WHAT YOU HAVE TO DO: In the entries that follow, the first line to write out is the one containing "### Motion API", and the last is the one containing "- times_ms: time". Reproduce that stretch exactly, with nothing before or after it.

MATERIAL PROVIDED:
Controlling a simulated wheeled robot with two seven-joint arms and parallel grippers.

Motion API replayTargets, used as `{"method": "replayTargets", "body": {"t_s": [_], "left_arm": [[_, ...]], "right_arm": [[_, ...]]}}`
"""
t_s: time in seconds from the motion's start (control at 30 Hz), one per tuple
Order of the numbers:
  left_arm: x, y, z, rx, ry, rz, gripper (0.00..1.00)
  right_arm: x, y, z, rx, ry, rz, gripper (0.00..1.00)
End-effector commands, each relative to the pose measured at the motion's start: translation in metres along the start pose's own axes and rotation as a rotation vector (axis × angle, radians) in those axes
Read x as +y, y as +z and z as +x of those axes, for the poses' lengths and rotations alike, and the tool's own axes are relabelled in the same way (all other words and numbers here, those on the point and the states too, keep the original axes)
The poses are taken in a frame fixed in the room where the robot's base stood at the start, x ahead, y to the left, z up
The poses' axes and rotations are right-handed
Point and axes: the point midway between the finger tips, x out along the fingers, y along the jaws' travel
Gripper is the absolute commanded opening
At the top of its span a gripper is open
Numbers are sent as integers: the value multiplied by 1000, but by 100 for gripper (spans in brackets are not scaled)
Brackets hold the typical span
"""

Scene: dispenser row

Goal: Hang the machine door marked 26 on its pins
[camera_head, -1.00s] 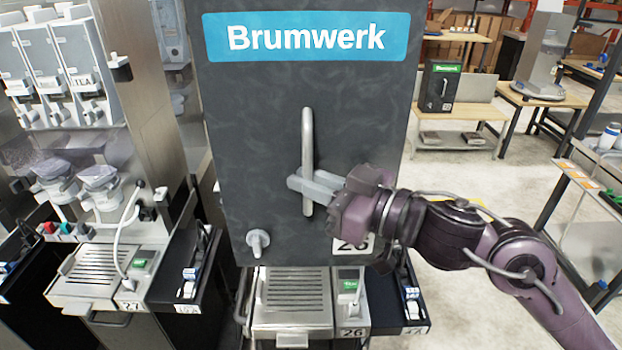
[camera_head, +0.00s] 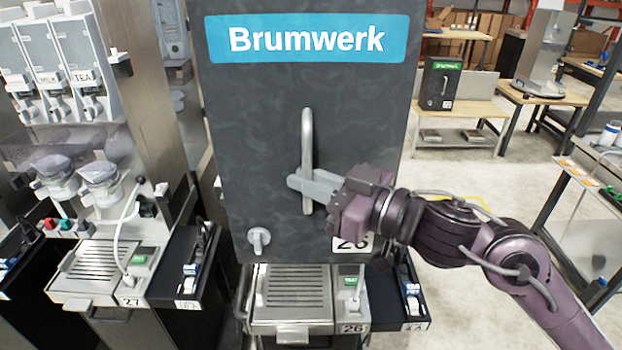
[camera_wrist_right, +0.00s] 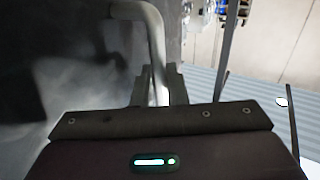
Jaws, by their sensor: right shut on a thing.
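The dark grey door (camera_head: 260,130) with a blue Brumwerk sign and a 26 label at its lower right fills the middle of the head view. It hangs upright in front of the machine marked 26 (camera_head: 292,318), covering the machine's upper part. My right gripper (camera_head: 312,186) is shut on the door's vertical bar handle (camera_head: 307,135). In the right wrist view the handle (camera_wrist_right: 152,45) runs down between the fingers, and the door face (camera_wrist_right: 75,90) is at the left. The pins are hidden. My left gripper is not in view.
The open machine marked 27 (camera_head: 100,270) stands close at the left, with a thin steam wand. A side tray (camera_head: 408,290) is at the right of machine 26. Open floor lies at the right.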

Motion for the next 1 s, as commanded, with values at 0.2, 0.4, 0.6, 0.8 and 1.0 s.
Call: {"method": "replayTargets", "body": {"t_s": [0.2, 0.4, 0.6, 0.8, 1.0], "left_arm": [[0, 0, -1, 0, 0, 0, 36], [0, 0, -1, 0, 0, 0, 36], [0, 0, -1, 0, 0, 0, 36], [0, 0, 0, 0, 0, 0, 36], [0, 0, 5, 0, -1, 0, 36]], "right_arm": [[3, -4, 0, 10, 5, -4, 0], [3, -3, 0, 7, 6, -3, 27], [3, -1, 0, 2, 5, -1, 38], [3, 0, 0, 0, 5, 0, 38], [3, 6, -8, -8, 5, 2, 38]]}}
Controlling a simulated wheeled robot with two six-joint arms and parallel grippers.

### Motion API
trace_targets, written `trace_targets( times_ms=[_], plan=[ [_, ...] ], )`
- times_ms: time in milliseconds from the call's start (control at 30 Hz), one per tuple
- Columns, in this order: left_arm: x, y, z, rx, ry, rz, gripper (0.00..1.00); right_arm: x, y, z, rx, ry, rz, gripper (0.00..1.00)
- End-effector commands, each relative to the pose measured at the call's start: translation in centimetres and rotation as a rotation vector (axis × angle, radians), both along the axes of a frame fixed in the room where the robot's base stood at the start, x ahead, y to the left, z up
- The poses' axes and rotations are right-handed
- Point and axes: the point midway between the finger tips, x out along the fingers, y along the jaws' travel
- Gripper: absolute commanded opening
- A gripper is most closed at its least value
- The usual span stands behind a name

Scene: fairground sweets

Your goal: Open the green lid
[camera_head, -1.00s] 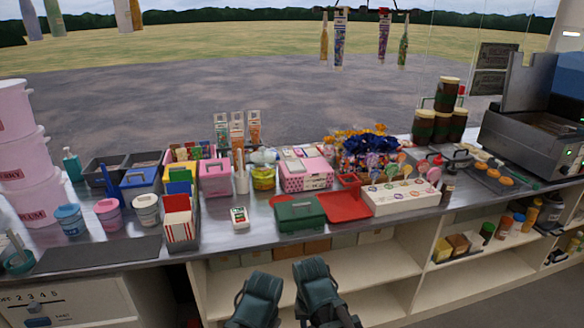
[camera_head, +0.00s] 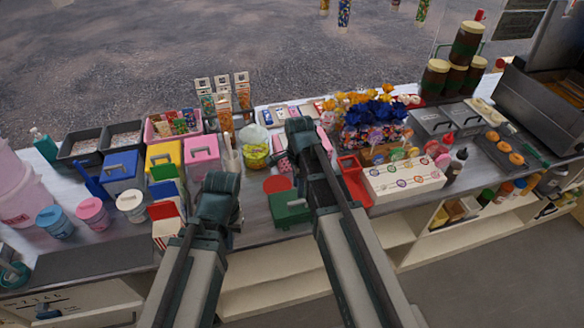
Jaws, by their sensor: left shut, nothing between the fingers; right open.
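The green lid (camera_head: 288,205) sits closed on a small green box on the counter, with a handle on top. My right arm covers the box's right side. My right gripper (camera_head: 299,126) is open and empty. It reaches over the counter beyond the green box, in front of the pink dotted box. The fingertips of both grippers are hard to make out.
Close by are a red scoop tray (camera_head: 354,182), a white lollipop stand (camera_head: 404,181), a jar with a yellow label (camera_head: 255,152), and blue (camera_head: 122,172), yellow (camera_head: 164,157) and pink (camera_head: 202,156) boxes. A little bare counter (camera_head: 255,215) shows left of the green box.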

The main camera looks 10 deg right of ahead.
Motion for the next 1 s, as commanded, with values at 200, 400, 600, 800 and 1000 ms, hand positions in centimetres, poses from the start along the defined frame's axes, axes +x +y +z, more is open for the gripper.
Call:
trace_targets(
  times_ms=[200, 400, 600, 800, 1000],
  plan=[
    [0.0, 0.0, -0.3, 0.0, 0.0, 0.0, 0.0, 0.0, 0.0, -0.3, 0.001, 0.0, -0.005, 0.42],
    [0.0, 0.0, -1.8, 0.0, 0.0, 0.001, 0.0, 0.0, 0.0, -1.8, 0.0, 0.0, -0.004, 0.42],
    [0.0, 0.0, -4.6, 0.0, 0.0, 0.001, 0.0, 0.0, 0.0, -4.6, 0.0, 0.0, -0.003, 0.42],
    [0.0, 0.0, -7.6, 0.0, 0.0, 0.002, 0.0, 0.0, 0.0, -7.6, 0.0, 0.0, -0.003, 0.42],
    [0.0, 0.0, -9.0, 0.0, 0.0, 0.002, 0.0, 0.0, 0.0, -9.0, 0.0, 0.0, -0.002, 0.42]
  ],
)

* * *

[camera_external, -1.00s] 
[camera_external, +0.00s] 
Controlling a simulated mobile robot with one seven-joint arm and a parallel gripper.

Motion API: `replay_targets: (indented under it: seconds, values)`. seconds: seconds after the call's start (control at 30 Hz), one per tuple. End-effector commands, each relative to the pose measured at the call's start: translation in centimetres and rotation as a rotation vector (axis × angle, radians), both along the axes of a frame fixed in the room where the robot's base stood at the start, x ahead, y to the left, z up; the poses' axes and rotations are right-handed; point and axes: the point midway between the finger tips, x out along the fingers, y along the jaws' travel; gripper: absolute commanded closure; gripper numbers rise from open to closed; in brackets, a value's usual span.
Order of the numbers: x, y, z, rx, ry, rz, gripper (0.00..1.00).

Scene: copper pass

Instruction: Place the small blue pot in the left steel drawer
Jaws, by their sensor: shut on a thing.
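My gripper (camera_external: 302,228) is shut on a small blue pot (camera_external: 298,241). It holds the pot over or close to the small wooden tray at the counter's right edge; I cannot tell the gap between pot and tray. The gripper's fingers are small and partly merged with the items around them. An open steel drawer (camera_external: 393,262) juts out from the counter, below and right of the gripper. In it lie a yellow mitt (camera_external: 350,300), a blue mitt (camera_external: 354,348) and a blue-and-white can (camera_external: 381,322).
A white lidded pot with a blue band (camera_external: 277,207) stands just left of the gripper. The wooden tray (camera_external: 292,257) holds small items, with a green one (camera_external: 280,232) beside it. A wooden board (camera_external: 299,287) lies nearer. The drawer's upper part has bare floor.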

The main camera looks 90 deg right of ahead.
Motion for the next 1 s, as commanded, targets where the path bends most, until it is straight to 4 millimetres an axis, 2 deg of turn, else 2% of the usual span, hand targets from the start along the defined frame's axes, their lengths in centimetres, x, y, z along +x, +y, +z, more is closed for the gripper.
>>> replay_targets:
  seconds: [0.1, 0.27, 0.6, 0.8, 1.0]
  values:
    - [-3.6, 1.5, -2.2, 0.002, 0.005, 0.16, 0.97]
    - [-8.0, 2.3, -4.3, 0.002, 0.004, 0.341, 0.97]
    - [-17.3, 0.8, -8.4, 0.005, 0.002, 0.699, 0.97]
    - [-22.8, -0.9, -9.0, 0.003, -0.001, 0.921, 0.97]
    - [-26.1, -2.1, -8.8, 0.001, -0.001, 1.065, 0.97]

ANSWER:
### Motion API
trace_targets, written `trace_targets( times_ms=[_], plan=[ [_, ...] ], )`
- times_ms: time in milliseconds from the call's start (control at 30 Hz), one per tuple

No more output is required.